Dear Editor,

Thank you for raising the issue of cultural differences and awareness with your article Understand your Hispanic Workforce published in the January 2011 issue of Dairy Herd Management

I work actively at the intersection of agriculture and higher education.  I am an undergraduate academic advisor and champion the recruitment and retention efforts of Colorado State University’s Department of Animal Sciences, especially at those efforts regarding underrepresented populations.  I am also a Ph. D. candidate in Educational Leadership and my dissertation is focused on the future of educated agriculturalists in the United States.  Specifically my research and writing highlights the role of Latinos in agriculture and their underrepresentation in agricultural higher education. 

Given my career and academic interests, the cover of the January 2011 Dairy Herd Management caught my attention.  I immediately read the cover article yesterday morning when I saw the magazine.  Given that the dairy industry relies on the labor and talent of its Latino workforce and given that features links like Manejo Lechero, I expected a respectful and well reasoned article aimed at promoting cultural understanding on dairies.   Unfortunately, I was disappointed in the tone of the article.  In my opinion, the article was condescending, ethnocentric, and perpetuated stereotypes of Hispanics. 

For example, the title of Capitalists vs. socialists is misleading.  I encourage you to investigate the governments of Latin America.  I believe that you will find governmental variations similar to the variations that you would find in Europe.  If you actually meant that Latin Americans value in-group collectivism rather than rugged individualism, that should have been explained more clearly (Northouse, P. G., 2010).   I find the statement “The reality is, Hispanics are socialistic-everyone is equal and generally satisfied with where we are” to be offensive.  Hispanics do care about their families and communities but that is not the definition of socialistic.  Further, if Hispanics really were satisfied with where they are, than why would they move to find more profitable employment?

I agree with you that dominant American culture is results-driven.  Many studies on cultures and leadership styles agree with you as well (Northouse, 2010).  However, I disagree with you that Hispanics are inefficient.  The popular Mexican dish of menudo illustrates Mexican efficiency (and ingenuity) in terms of food!  The implication that Hispanics are not hard workers (under the heading of Efficiency is a foreign concept) in also offensive.  If Hispanics were not hard workers, then why does the dairy industry rely on them?  Why does most of agriculture rely on them?  Would it not be easier to hire hard working American citizens?

The statement “Be aware that Hispanics come from a culture where corruption and mistrust are commonplace” perpetuates many stereotypes. There are many examples of corruption and mistrust in American society.  However, I would be upset if anyone asserted that Americans come from a culture of corruption and mistrust.  There are a number of ways to suggest that effective management and leadership requires building trust and being honest without making generalized disparaging statements about Hispanic cultures.

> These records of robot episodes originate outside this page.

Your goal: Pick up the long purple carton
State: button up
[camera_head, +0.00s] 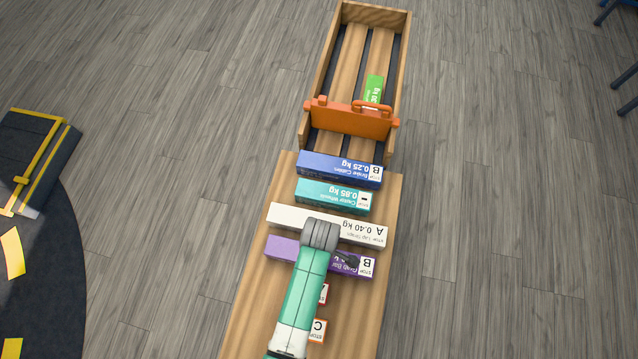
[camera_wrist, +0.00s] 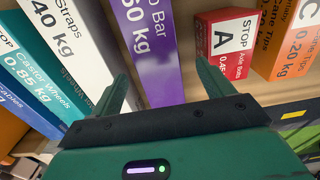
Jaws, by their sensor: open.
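The long purple carton (camera_head: 283,249) lies across the wooden board in the head view, with a white label marked B at its right end. My arm covers its middle. In the wrist view the purple carton (camera_wrist: 146,42) runs down from the top edge and appears between my fingers. My gripper (camera_wrist: 162,72) is open and empty, its two green fingers pointing toward the carton. How far the fingertips are from it I cannot tell. In the head view my dark gripper partly shows over the carton's right half.
A white carton (camera_head: 287,215) lies close behind the purple one, then a teal (camera_head: 325,194) and a blue carton (camera_head: 330,167). A red (camera_wrist: 222,38) and an orange carton (camera_wrist: 290,40) lie on the other side. A wooden tray (camera_head: 318,75) has an orange divider (camera_head: 350,119) and a green carton (camera_head: 374,88).

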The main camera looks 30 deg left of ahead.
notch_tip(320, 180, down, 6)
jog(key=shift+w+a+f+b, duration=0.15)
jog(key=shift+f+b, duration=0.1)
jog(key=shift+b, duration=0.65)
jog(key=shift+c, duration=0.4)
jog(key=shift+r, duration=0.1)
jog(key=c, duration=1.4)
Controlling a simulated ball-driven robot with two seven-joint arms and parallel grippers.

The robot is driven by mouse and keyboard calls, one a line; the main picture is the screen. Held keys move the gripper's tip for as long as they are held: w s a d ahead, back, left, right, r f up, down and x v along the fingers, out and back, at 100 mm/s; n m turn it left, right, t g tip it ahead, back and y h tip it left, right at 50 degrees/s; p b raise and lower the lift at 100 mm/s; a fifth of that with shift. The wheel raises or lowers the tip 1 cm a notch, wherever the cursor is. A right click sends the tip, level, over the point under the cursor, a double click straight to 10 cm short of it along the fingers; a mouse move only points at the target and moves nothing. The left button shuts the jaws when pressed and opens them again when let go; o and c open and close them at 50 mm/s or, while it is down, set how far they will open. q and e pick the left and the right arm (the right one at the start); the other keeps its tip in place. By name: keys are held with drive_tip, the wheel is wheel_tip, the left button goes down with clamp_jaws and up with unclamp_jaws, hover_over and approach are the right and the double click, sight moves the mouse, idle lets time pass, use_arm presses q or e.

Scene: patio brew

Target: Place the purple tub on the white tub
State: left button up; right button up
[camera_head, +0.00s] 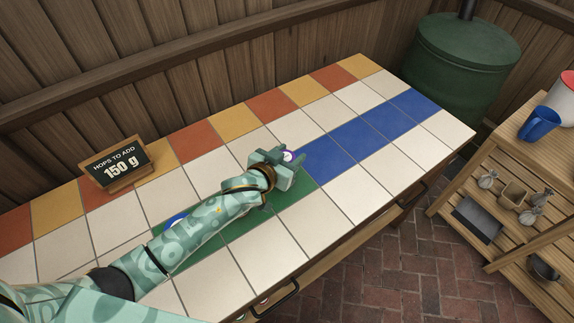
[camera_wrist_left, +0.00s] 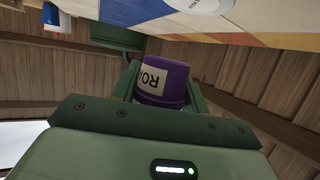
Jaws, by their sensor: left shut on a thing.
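My left gripper (camera_head: 289,170) is shut on the purple tub (camera_head: 288,155), over the far-middle part of the tiled counter. In the left wrist view the purple tub (camera_wrist_left: 168,75) sits between the fingers, with a pale label on its side. In the head view the gripper hides most of it. I cannot make out the white tub for certain. A white round thing (camera_wrist_left: 200,4) with a grey mark is cut off at the top of the left wrist view; I cannot tell whether it is the white tub. My right gripper is not in view.
A blue thing (camera_head: 175,219) shows partly behind my left arm. A sign reading 150 g (camera_head: 116,164) stands at the counter's back left. The counter's right end is clear. A green barrel (camera_head: 462,58) and a wooden shelf with a blue mug (camera_head: 539,124) stand beyond it.

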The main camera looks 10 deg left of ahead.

The heading that Education isn’t a high priority left me shaking my head.  Lacking opportunity is NOT the same as not prioritizing.  After all, I could name numerous highly educated Latinos in my own family and within the dairy industry.   I urge you to read more about education in Latin American society.  As Stephanie Elizondo Griest writes in Mexican Enough, “Education is so revered in Mexico, ‘Licenciado’ (holder of a bachelor’s degree) becomes part of your identity upon graduation.  People often add the prefix onto business cards, and are addressed as such in formal settings” (2008).  Education is a priority is most Latino societies, there simply is not an opportunity to gain an education. 

You are certainly correct that there is a communication quandary on many dairies. Communication could be improved if more workers spoke English or if more operators and managers spoke Spanish.  Being monolingual is unacceptable for professionals in the majority of the developed world.  Effective communication always requires confirming that the other person understands your message- remember the childhood game ‘telephone’?  Confirmation of your communication intent prevents misunderstandings in any language and is taught in most leadership and business management training.

Finally, I would like to address the statement, “Be aware there are cultural differences between Hispanics from Latin countries”.  Thank you for pointing out that there is not one Hispanic culture.  There are many and not all of them speak Spanish.  However, it is my assumption that the statement should read, “Latin American countries”.  Israel, Italy, Switzerland (Francophone), Spain, Portugal, and France are Latin European countries and I don’t think this article meant to include those cultures (Northouse, 2010).

My assumptions about the article are that it was written in a hurry and that the author is a good person who is not bigoted.  This is a sensitive subject.  As more and more Latinos find positions of influence in business, agriculture, education, politics and all other segments of American society, ethnocentric writing will be challenged more often.  I also assume that education of producers and managers to be more culturally competent would eliminate a significant number of problems.  I would be happy to discuss opportunities for such education if you would like.

I have included a list of references that I believe would be helpful in guiding any future articles on this subject.


Shannon L. Archibeque-Engle

Undergraduate Advisor, Department of Animal Sciences

Colorado State University, Fort Collins, Colo.